WHEN cliffs start collapsing into the sea at Scarborough and four-star hotels start falling into the sea with them, it is hard not to feel a certain kind of pleasurable interest. Was it not de la Rochefoucauld who said: 'Hard would he be of heart who could see a friend falling off a roof without a certain satisfaction?' Something like that.

But my thoughts went immediately to the one man who would have derived the most pleasure from the sight of Britain's coastline crumbling, but who, alas, died in 1905, too early to rub his hands at the sight. His name was Alphonse Allais, he was a Frenchman, and here is what he wrote a century ago:

'I am afraid our English friends have not had a very good press of late. Their jubilee celebrations were so ostentatious and arrogant that most of Europe felt distinctly alienated; some of the comments in the continental press had to be read to be believed. The loudest voices in this chorus of resentment came, of course, from Germany, where they have never been slow to make fun of the British colossus, which they see merely as a huge inflated balloon waiting for the first pin to come along and deflate it.

'Well, our friends in Germany speak truer than they know, because their little joke is about to become very prophetic indeed. I now take great pleasure in revealing that Britain is about to disappear altogether . . . The English have taken so much coal and ore and mineral wealth from the bowels of the earth that their country has become light enough to float. And it has started, at last. The whole island has now been drifting for the past two days . . .'

It is interesting to note that we were big and powerful enough in those days to attract the sort of resentment that now is reserved for America. It is interesting that then we made a splash with jubilee celebrations, whereas now it is their absence that draws attention. But, above all, it is nice to know that we didn't actually float away.

Allais explained this in a subsequent article by saying that British scientists were aware of the risk of the country being floated away and had taken steps to secure the island in position. How? By underwater cables. Yes, those huge, long telegraph cables under the sea to Europe and America were merely a method for the cunning British to lash their island into position. Allais speculated on the possibility of the French navy going out at night and cutting the cables before towing the British Isles to somewhere off the French mainland as a new colony. And there he might have let the matter drop if he had not received a report from England that cheered him up again.

'I have just received the latest number of the Kent Messenger. It contains a story which I know will bring great joy to all those among my brilliant and warm-hearted readership who suffer from Anglophobia. Here it is:

'The last church in Dunwich has just been swallowed up by the sea.
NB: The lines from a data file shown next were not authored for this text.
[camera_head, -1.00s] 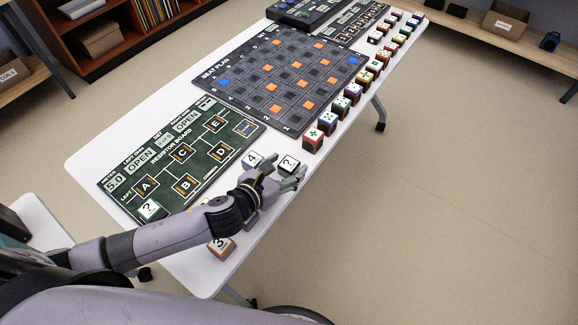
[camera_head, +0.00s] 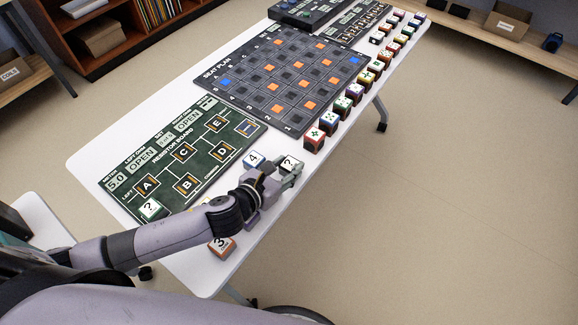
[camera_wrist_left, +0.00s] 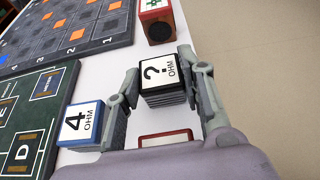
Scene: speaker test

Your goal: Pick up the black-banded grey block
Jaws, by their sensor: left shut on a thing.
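The black-banded grey block (camera_head: 290,164) has a white top marked "?" and stands at the table's front edge in the head view. In the left wrist view the block (camera_wrist_left: 160,72) sits between the two fingers of my left gripper (camera_wrist_left: 165,88), its "? OHM" label and black edging showing. My left gripper (camera_head: 283,175) is shut on it in the head view, a finger on each side. The block appears to be at table level; I cannot tell whether it touches the table. My right gripper is not in view.
A blue "4 OHM" block (camera_wrist_left: 84,124) stands close left of the gripper. An orange-sided "3" block (camera_head: 222,246) lies nearer me. The green resistor board (camera_head: 165,165) and dark seat plan (camera_head: 240,75) lie behind. A row of coloured blocks starts at a red one (camera_head: 314,137).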

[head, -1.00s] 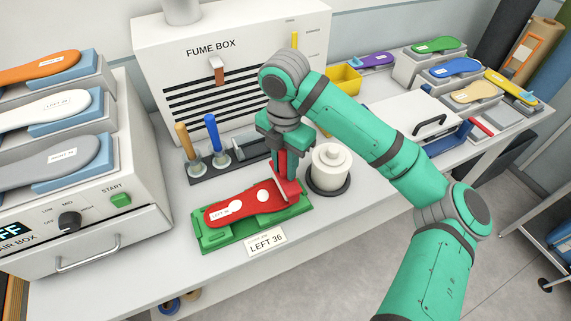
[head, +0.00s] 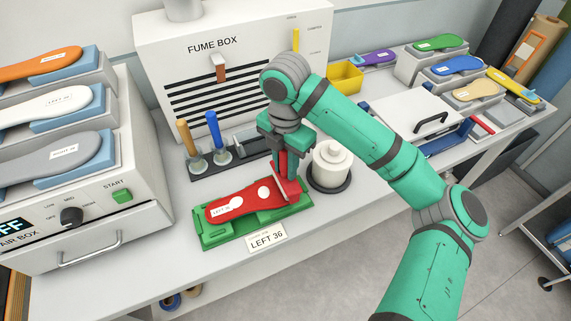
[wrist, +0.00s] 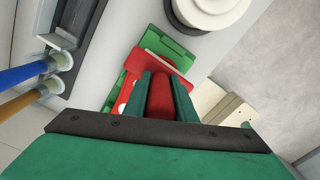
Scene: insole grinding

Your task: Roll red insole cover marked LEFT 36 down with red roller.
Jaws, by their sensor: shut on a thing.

Although Dunwich was once a flourishing town containing no less than 20,000 inhabitants and at least six fine churches, the sea has gradually encroached until the last remaining church has crumbled and vanished into the waves. Soon there will be nothing left of Dunwich but memories and old sea stories.'

'Alas, poor Dunwich]

'But back to the ever-fascinating Kent Messenger: 'Recently we reported that a French humorist, a certain Alphonse Allais, had told his readers that England has started to float, that so much coal had been taken from underground that our island is in danger of drifting away . . . Unfortunately, the truth is even more serious than this, and it looks as if the time is not far off when we shall all say: 'Farewell, England]' Because our coastline is becoming subject to the alarming process of erosion of the land by the sea, and nowhere more so than in the counties of Norfolk, Suffolk, Kent and the whole of Yorkshire. The Goodwin Sands were once part of the mainland; now they are almost six miles out to sea . . . ' '

Food for thought, indeed. My only contribution to all this is that in the Eighties I once took a drive along the Normandy coast between Honfleur and Deauville, where much of the cliff-face had crumbled into the sea, leaving houses hopelessly cracked in half, whole rooms fallen away and other rooms suddenly exposed to the air, and a wonderful view of the sea, right below. A thoroughly sad and yet satisfying sight. Why satisfying? This part of Normandy is where Alphonse Allais came from.